L’année a été particulièrement riche en records pour les maisons de ventes françaises. Notre sélection des résultats les plus remarquables.
Le masque Vérité
Masque ngil, Fang, Gabon, en bois peint au kaolin, 48 cm, collection Vérité, adjugé 5,9 millions d’euros le 17 juin à Drouot, SVV Enchères Rive Gauche (record mondial pour un objet d’art primitif et plus haute enchère en France en 2006)

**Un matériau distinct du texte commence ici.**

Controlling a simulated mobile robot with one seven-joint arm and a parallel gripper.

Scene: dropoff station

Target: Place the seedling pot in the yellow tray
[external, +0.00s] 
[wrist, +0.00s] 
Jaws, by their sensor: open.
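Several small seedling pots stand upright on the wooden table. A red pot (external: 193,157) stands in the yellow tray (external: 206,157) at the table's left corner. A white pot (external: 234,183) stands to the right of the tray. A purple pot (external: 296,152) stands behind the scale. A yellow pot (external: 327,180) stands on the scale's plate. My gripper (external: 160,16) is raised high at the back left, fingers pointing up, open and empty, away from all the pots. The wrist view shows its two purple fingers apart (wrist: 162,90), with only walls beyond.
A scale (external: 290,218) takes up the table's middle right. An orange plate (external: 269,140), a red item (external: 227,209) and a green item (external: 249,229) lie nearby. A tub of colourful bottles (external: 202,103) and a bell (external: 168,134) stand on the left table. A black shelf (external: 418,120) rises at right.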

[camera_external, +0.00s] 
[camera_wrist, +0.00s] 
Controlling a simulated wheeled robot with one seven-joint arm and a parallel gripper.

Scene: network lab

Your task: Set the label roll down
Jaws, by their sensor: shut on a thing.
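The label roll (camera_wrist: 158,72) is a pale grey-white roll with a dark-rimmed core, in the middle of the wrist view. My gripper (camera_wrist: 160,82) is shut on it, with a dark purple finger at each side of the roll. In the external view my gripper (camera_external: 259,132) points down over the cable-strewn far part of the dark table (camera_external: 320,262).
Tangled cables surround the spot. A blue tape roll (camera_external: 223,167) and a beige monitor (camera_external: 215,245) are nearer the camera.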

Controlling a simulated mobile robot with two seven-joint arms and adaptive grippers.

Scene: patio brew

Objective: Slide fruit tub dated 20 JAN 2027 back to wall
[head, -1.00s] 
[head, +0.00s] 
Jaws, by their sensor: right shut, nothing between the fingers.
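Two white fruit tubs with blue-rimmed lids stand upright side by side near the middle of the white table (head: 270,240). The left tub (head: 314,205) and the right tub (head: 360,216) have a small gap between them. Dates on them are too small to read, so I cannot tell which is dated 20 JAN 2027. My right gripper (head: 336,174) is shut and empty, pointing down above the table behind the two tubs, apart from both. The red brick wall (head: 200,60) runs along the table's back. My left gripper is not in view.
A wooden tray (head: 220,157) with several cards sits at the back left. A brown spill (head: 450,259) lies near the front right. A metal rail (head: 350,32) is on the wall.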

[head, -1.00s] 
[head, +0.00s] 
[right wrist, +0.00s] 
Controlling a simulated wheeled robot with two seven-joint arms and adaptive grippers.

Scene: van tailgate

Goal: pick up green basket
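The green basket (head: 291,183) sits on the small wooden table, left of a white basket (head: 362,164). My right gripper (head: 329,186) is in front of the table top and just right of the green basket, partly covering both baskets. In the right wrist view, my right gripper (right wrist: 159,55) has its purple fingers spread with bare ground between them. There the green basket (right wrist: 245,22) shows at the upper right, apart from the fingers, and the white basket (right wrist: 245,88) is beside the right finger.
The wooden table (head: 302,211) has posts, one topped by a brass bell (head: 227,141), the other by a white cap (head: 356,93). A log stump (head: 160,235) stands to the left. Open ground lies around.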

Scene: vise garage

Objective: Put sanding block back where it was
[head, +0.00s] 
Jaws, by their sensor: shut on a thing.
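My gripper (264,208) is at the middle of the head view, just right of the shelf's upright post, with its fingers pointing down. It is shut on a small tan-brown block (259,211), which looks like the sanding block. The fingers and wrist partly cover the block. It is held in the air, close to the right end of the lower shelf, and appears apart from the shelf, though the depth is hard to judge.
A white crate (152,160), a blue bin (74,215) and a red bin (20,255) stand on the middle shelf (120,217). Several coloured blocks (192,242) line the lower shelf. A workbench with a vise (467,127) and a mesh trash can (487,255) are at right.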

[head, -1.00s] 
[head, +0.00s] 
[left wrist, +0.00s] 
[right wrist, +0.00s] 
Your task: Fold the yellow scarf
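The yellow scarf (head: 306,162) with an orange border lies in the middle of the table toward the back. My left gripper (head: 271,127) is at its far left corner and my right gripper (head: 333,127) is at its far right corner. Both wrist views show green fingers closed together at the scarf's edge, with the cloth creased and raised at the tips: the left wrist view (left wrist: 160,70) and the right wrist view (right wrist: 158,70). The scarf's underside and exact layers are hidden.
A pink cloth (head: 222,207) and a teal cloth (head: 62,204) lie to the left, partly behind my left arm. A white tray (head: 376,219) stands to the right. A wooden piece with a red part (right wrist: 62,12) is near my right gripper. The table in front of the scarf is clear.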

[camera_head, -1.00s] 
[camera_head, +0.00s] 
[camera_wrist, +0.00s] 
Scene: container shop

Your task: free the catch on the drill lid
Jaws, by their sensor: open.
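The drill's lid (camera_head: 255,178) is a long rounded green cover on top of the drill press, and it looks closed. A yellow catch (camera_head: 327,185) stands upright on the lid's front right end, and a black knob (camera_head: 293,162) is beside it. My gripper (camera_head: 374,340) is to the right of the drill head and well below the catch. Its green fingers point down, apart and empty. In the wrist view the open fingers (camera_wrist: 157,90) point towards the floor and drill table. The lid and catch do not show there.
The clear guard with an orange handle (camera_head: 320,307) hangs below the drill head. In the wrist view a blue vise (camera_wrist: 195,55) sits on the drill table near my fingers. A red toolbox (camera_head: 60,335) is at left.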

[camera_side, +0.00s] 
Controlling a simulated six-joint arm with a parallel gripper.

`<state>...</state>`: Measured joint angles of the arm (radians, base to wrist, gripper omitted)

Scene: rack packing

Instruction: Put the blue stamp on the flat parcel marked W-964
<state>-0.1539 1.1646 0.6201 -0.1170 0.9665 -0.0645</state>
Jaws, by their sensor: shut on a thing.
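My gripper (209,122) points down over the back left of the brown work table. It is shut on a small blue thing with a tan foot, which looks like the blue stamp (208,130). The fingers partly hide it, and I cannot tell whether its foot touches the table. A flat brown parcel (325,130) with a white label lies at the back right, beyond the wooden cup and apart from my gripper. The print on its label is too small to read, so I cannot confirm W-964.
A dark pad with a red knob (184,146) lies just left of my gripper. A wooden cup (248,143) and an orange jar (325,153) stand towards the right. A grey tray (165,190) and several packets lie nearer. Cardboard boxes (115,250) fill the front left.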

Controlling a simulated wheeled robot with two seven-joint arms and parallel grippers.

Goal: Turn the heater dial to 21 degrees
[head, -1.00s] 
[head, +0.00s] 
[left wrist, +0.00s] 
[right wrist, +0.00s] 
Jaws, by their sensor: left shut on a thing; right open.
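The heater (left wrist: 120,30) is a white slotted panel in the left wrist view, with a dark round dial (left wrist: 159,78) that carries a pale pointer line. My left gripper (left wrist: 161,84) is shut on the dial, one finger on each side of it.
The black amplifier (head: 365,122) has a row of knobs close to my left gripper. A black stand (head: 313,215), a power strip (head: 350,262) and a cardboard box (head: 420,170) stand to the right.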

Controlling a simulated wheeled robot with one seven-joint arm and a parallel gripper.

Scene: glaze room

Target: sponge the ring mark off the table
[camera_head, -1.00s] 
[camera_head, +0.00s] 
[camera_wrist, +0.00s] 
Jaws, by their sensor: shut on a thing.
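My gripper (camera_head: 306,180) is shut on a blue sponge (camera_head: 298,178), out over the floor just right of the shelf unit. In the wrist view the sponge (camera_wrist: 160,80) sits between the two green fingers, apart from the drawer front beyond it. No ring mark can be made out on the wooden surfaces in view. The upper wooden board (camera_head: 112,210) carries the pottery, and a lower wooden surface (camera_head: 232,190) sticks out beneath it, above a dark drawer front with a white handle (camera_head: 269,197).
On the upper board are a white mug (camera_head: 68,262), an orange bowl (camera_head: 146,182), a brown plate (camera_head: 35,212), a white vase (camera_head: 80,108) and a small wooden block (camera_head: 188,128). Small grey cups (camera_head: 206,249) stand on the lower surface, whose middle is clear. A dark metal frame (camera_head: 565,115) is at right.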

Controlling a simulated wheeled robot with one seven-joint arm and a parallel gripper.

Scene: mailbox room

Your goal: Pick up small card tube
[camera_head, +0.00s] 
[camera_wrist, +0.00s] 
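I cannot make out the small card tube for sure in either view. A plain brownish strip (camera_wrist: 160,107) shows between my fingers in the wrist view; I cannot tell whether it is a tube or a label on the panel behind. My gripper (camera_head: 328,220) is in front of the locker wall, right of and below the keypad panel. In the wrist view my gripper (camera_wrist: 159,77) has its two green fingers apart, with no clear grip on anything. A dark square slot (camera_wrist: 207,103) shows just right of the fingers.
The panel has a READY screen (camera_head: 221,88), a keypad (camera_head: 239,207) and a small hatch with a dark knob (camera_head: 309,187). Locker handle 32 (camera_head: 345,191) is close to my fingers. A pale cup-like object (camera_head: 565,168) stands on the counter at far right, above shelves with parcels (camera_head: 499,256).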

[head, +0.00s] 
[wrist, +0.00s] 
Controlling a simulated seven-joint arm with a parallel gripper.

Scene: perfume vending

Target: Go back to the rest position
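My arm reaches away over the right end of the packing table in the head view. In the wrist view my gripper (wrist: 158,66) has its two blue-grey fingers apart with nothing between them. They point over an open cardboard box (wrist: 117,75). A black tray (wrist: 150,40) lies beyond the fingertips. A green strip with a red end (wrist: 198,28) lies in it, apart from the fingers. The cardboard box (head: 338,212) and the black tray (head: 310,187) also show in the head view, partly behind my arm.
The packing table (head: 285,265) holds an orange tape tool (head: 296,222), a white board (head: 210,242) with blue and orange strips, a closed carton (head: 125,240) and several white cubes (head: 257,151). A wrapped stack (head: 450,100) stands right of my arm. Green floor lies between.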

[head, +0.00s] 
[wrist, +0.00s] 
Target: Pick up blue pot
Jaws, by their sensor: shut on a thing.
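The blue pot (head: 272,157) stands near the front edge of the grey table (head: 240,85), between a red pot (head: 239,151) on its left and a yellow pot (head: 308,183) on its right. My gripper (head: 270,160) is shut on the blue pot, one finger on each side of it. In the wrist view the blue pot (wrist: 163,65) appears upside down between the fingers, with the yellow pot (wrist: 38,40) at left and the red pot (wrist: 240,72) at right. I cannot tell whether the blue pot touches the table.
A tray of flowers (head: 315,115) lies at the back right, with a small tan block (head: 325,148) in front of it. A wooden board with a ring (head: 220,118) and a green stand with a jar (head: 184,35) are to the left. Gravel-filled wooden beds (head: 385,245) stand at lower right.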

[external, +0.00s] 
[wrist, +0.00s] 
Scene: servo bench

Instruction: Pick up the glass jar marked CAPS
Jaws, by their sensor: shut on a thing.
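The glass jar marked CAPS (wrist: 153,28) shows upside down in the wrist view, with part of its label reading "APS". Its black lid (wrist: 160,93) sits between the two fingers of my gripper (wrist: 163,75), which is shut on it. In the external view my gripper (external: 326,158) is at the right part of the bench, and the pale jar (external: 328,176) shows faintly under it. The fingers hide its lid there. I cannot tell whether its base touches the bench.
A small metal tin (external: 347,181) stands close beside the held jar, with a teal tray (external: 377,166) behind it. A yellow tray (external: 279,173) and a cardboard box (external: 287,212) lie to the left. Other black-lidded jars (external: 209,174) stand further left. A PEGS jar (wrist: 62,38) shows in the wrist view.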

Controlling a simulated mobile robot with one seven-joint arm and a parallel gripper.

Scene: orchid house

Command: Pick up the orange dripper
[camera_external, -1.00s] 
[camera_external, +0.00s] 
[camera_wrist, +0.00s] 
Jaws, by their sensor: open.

Objet iconique de la collection Vérité, ce masque ngil des Fang du Gabon, exposé et publié à maintes reprises, fait partie des objets d’art primitif les plus rares et les plus convoités au monde. Parce que leur plastique confine à l’universel, les masques ngil ont eu une influence sur l’art du XXe siècle, en premier lieu sur Picasso. « Au sein d’un corpus de masques ngil, authentiques et anciens répertoriés, environ dix exemplaires de grande dimension comme celui-ci, le masque Vérité domine par la perfection de ses volumes, de son ornementation et de sa patine », précise la notice du catalogue. Selon les experts, il est vraisemblable qu’il ait été sculpté au XIXe siècle. Il est aussi probable que son acquéreur le destine un jour au Musée du quai Branly, à Paris.
Venise vue
Venise, Vue du Grand Canal vers le pont du Rialto, Francesco Guardi, vers 1764, huile sur toile,
73,5 x 121 cm, adjugée 2 872 255 euros, le 22 juin à Paris chez Tajan
Ce tableau magistral, peint vers 1764, période où le peintre est au sommet de sa virtuosité, a été enlevé à son estimation haute chez Tajan par le marchand londonien Jean-Luc Baroni. Sa provenance, une collection particulière française, ses dimensions et son extrême rareté ont créé l’événement. « L’adoption du grand angle permet d’offrir un aperçu spectaculaire du Grand Canal, souligne l’expert Éric Turquin. Mais ce qui le rendait particulièrement attrayant est la présence renforcée de l’eau et du ciel : la perspective se place d’un point de vue très abaissé. Le regard du spectateur se trouve au fil de l’eau, créant avec le palais Grimani, visible dans toute sa hauteur, une vaste ouverture sur le ciel qui occupe les trois quarts de l’espace. »
Audacieuse Sally
Salut Sally, Joan Mitchell, huile sur toile, 1970, 260 x 195 cm, collection Jean Fournier et Jean-Marie Bonnet, adjugée 2 586 000 euros le 28 octobre à Paris chez Artcurial (record mondial pour l’artiste)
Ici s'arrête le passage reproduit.